Sólo así puede explicarse que los dioses griegos sintieran esa gran fascinación frente a la vida humana, de modo que tomaran partido en nuestras disputas y estuviesen dispuestos a involucrarse afectivamente con nosotros, a colaborar con nuestros propósitos, o a sembrar caprichosamente nuestra ruina. Esta certeza justifica la terrible ironía de Hécuba, impotente frente a la ruina de su reino, la desaparición de su estirpe y el asesinato de su nieto:



“En vano les hicimos sacrificios. Pero si un dios no hubiera revuelto lo de
arriba poniéndolo al revés, bajo la tierra, seríamos desconocidos y no
estaríamos en boca de los cantores ofreciendo tema de canto a las Musas de
hombres venideros”.
[5]

Desde el punto de vista de la cultura clásica, desde la literatura griega y la filosofía, estos tres rasgos de la vida humana: capacidad de logos, pertenencia comunitaria, y vulnerabilidad constituyen elementos que son ineludibles para una reflexión concreta sobre la vida humana y su sentido ético. Para los griegos resultaba claro que estos rasgos centrales de la vida humana y de la ética se hacían explícitos a través de la educación desarrollada en el seno de la comunidad política. Llamaban paideia al proceso de formación del carácter y del discernimiento humanos encaminados al reconocimiento de estos tres elementos. A través de la educación comunitaria, adquirían los agentes humanos una segunda naturaleza que les permitían comprender, someter a crítica y desarrollar los bienes que constituían una vida buena.

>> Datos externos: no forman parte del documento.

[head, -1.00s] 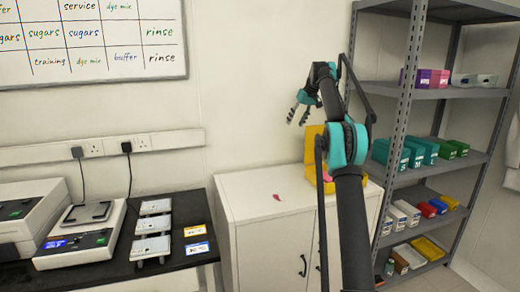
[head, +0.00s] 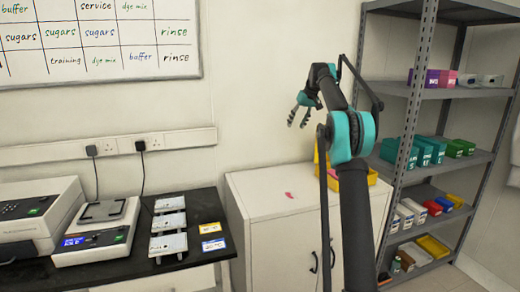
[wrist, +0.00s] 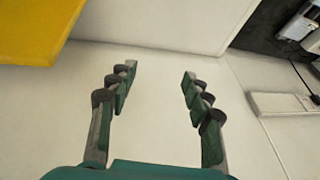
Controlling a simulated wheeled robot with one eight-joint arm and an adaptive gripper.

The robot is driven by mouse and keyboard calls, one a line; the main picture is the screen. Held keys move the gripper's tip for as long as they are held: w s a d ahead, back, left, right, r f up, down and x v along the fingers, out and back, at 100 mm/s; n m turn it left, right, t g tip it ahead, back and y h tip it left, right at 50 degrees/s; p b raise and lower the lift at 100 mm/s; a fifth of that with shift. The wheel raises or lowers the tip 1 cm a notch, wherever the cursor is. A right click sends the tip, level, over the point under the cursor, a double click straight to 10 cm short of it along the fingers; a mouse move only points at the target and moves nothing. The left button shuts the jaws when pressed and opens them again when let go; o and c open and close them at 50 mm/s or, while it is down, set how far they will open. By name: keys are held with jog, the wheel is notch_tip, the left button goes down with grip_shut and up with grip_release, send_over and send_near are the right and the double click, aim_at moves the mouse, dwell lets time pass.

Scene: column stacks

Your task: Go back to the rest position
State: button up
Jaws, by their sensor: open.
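My gripper (head: 299,116) is raised above the white cabinet in the head view, in front of the wall. In the wrist view my gripper (wrist: 155,85) has its two fingers wide apart with nothing between them. No object is held. My arm rises from the bottom of the head view, bends at a teal joint and hides part of the cabinet and the yellow bin behind it.
A white cabinet (head: 265,205) bears a small pink piece (head: 289,195) and a yellow bin (head: 371,178); the bin's yellow also shows in the wrist view (wrist: 35,30). A black bench (head: 205,250) with instruments stands left. A grey shelf rack (head: 415,110) stands right. Air around the gripper is free.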

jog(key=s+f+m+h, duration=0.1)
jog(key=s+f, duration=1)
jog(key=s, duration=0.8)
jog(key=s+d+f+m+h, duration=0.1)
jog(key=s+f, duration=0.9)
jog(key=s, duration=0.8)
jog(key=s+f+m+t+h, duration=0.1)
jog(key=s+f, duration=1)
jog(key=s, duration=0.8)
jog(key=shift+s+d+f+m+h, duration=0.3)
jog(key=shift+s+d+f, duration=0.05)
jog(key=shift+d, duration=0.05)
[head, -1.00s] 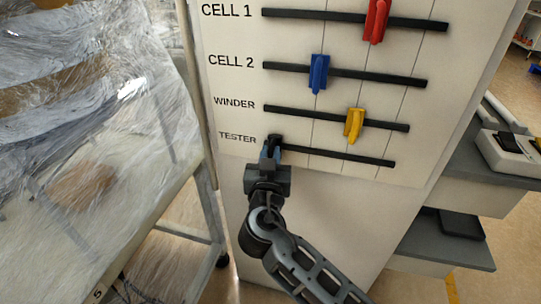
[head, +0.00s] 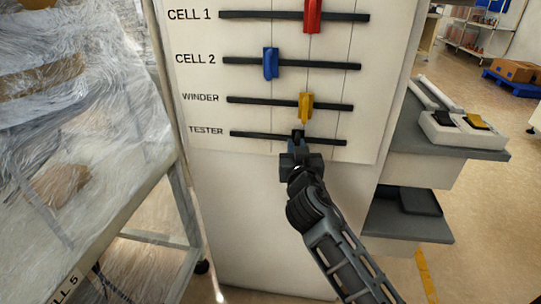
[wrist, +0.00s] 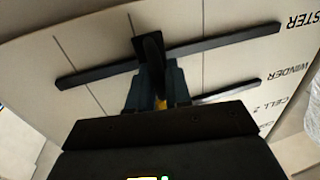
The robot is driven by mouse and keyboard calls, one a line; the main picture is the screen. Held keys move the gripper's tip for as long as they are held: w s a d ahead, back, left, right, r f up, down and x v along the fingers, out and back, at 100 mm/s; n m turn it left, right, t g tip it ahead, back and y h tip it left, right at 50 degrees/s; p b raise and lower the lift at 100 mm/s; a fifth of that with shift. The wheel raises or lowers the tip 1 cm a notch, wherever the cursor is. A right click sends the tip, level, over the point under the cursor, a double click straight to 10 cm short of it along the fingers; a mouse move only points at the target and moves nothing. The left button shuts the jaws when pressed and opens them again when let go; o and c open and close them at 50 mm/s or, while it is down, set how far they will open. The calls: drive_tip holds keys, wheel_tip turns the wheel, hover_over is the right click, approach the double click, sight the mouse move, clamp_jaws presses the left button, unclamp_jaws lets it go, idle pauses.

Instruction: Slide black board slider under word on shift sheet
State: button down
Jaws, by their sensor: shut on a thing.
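The black slider (head: 298,134) sits on the TESTER rail (head: 258,134), the lowest on the white board (head: 200,150), around the middle of that rail. My gripper (head: 297,143) is shut on it, coming from below. In the wrist view the black slider (wrist: 150,50) stands between the two fingers of my gripper (wrist: 152,88). In the head view the slider is just left of the vertical line that runs by the yellow slider (head: 305,107). The column headings at the board's top are out of view, and no shift sheet shows.
A blue slider (head: 270,64) is on the CELL 2 rail and a red one (head: 312,15) on the CELL 1 rail. The yellow slider is close above my gripper. A plastic-wrapped rack (head: 80,150) stands left; a grey shelf (head: 465,138) is at right.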

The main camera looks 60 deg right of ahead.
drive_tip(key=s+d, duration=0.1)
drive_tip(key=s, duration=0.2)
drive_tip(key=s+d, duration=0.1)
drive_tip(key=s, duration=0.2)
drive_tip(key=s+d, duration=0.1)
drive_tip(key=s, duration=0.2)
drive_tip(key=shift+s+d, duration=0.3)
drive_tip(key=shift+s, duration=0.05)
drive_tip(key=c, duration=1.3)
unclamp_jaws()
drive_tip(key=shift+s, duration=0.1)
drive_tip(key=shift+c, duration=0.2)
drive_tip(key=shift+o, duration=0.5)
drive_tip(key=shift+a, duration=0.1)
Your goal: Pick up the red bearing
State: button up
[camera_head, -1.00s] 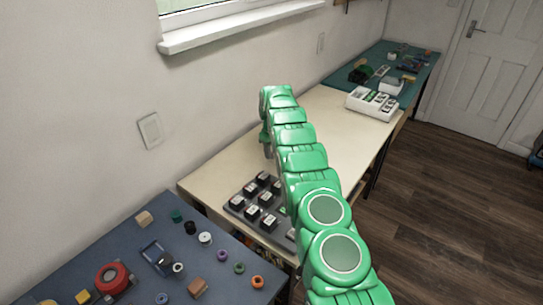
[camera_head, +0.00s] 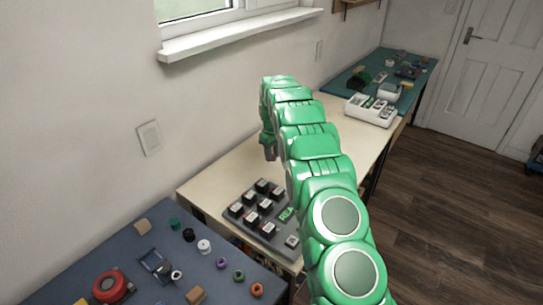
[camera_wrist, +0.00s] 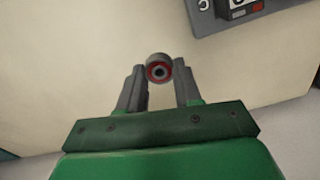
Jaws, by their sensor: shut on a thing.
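The red bearing (camera_wrist: 158,70) is a small ring with a grey outer rim, a red face and a dark centre. In the wrist view it sits between the two fingertips of my gripper (camera_wrist: 159,78), which is shut on it. The light tabletop (camera_wrist: 90,60) lies behind it. In the head view my green arm reaches over the cream table (camera_head: 225,175), and the gripper end (camera_head: 269,150) shows as a small grey part. The bearing cannot be made out in the head view.
A grey tray with several black blocks (camera_head: 262,211) stands on the cream table beside my arm. A blue bench (camera_head: 85,262) with small parts is at the front left. A white box (camera_head: 371,109) and a teal bench (camera_head: 345,84) are farther back. Mid-table is mostly clear.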

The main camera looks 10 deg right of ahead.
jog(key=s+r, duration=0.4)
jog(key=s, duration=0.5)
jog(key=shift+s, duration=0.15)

2.- Bienes privados: el enfoque atomístico.

La época moderna constituye la etapa del ascenso del individuo como el protagonista de la ética. El avance de las ciencias empírico inductivas, así como las guerras de religión, generaron una situación de desconfianza respecto de los relatos comunitarios de aquello que configura una vida buena. En efecto, ya no se consideraba que las relaciones humanas o la pertenencia comunitaria sean aquello que determina una vida como racional, sino la construcción de un esquema legal que garantice la coexistencia pacífica entre individuos separados y mutuamente indiferentes. La vida buena deja de ser el eje del pensamiento ético, de lo que se trata es de establecer principios que regulen la vida social y que determinen en concreto la coexistencia pacífica de las pretensiones individuales de libertad y bienestar. El contrato social se convirtió en el fundamento teórico de la convivencia entre los hombres. Se trató de buscar un cuerpo jurídico y político que fuese neutral respecto del tema de la vida buena pero que pudiese garantizar que las transacciones humanas contasen con el consentimiento libre de los involucrados. En el caso de las teorías sociales y políticas de Hobbes y Locke en la segunda mitad del siglo XVII, el contrato se convierte en la garantía de que el poder político cuente con legitimidad social puesto que basa su validez en la (hipotética) entrega voluntaria del poder de parte de todos los concernidos en el gobierno al soberano. Los individuos han renunciado a parte de su libertad - la libertad ilimitada del estado natural - en pro de lograr la seguridad a partir de la configuración de la ley y del gobierno.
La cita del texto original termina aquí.